What parts would actually need realtime response? Only thing I can think of would be thrusters, but wouldn't that be solved by an asic? Essentially a network command where you say "I don't care specifically when you do this, but I'm requesting a correction of M-magnitude in this 3-vector. If I don't get an ack within 500ms cancel. "
Navigation / attitude control needs to be real time. Even if there's a microcontroller at the device, the guidance system receives telemetry and then sends commands. If the send is arbitrarily delayed then the resulting motion won't be what the system desired. The microcontroller can't do the complex calculations on its own because it doesn't have all the telemetry from multiple sensors.
Also RTOS tend to have a lot of verification work applied so that you can be confident some facilities just won't fail.
Depending on the complexity of the satellite, a linux node, several linux nodes, or a LOT of linux nodes. Or a very small embedded SoC if your satellite is very simple or has a segregated payload.

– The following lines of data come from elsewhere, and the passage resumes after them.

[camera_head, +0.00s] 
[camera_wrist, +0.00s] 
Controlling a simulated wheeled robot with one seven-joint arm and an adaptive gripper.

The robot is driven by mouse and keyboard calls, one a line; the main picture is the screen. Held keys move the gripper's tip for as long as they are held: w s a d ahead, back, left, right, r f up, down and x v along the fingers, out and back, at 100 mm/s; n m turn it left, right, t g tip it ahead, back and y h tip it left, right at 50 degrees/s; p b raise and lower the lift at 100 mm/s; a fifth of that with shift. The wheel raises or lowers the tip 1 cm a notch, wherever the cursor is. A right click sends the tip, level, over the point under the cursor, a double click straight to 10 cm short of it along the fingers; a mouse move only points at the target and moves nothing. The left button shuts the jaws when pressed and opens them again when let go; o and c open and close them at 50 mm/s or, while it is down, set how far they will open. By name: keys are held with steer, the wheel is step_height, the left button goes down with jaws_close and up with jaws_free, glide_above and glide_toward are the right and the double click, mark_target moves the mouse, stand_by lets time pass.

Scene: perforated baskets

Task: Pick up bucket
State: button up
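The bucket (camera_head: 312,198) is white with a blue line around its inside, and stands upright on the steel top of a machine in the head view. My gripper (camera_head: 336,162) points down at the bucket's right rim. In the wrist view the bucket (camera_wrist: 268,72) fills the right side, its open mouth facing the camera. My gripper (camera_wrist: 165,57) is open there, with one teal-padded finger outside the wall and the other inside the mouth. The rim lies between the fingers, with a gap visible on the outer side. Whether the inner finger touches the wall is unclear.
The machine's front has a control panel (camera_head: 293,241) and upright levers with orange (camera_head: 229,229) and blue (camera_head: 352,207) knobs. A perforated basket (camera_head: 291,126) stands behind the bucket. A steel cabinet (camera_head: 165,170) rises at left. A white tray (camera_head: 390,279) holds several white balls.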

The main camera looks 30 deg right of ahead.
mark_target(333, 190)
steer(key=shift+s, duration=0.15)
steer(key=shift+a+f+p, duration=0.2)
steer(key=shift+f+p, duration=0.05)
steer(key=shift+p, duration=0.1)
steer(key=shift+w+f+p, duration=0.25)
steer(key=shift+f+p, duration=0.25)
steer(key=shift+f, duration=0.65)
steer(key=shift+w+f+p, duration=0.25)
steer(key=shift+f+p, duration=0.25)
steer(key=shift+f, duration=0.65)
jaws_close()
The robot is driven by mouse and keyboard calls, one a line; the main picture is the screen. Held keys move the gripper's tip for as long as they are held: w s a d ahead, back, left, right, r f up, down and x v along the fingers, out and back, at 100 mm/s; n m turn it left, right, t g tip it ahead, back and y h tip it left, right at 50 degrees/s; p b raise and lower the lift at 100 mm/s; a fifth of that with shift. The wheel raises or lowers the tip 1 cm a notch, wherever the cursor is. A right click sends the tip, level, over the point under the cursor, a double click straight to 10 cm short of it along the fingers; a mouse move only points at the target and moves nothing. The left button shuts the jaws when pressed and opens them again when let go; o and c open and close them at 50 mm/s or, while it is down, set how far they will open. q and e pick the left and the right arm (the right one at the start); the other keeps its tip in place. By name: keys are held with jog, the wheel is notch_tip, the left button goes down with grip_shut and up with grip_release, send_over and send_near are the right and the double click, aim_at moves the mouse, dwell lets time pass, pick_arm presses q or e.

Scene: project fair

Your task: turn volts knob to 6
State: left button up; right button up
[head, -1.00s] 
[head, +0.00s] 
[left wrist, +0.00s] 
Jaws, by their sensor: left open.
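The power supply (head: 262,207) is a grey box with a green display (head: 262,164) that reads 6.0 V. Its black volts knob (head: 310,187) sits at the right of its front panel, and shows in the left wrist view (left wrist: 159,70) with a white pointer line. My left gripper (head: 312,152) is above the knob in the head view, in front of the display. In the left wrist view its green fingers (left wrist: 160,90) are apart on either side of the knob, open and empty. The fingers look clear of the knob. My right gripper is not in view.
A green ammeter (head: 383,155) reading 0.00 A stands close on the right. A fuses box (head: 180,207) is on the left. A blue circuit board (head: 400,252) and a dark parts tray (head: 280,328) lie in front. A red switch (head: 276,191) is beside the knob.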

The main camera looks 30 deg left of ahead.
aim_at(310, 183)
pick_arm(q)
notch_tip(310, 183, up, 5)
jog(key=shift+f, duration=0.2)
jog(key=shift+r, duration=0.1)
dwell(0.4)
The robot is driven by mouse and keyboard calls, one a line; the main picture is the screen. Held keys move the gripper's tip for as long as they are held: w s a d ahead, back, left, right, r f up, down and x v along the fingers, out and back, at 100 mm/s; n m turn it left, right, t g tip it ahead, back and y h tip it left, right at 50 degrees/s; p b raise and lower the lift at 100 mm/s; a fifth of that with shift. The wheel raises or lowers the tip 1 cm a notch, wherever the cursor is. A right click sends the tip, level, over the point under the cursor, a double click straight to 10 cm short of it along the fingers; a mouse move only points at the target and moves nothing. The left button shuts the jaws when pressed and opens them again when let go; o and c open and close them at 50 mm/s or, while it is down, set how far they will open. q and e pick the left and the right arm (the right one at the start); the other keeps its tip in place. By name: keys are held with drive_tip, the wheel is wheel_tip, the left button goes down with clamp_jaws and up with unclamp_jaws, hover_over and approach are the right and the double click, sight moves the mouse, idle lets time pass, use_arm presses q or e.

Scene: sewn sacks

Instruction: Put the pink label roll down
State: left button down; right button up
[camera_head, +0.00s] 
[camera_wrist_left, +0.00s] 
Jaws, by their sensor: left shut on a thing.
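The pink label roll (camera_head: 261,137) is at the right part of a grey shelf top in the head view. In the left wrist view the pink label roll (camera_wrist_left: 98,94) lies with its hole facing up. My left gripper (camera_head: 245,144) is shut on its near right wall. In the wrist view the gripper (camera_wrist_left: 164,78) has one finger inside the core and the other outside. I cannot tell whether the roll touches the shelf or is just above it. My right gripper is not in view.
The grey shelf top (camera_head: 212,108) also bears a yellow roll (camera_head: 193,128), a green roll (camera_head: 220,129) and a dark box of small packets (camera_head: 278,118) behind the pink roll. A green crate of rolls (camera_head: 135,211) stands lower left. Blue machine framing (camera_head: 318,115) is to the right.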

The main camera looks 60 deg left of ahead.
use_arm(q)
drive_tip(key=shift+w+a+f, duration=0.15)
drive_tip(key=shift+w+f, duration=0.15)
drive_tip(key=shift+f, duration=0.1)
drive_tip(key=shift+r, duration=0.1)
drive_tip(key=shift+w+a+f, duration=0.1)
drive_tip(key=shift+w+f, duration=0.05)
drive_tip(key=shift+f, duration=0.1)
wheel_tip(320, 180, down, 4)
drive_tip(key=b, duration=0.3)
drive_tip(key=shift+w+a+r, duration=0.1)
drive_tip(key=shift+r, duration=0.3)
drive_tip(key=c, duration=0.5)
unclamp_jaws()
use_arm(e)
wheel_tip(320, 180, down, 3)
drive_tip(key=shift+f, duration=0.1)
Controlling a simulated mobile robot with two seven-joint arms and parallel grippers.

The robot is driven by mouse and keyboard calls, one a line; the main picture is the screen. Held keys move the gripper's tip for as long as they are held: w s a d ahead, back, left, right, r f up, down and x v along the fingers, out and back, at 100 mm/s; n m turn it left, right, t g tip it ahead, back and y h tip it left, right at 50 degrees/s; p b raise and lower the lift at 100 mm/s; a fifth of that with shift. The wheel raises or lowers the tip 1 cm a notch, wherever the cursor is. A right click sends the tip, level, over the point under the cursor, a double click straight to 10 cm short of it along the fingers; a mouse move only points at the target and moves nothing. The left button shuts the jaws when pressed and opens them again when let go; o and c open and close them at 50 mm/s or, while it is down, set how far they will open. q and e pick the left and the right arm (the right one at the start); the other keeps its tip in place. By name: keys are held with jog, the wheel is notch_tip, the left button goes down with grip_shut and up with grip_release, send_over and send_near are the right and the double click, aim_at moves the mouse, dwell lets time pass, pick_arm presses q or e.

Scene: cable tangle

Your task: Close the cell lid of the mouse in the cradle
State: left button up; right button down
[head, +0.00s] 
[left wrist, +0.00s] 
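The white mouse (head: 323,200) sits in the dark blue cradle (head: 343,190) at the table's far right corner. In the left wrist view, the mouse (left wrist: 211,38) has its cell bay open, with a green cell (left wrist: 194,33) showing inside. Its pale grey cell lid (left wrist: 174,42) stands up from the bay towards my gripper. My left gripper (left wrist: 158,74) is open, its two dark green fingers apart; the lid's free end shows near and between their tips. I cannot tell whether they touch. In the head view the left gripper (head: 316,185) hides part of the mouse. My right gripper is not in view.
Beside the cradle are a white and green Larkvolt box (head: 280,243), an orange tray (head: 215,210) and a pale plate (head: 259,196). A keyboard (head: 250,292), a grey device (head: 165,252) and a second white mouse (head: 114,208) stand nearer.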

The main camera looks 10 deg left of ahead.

If I had barrels full of money to waste, probably a microkernel architecture like fuchsia [1]. The barrels full of money would be turning it into a real time OS. The benefit of such an OS is if there's a bug in the drivers, the kernel itself keeps on plugging along, it can dump and reload the misbehaving driver without crashing.
I'm forgetting the name of it, but there's a special OS designed for space. The main issue is that bits get flipped all the time once you leave the protection of the magnetosphere. On the surface of the earth, we generally trust memory a lot more than you can in space, even with special chips and shielding. It causes all sorts of weird problems and slow-downs.
Commodity equipment running specialized distros of Linux is a growing thing however.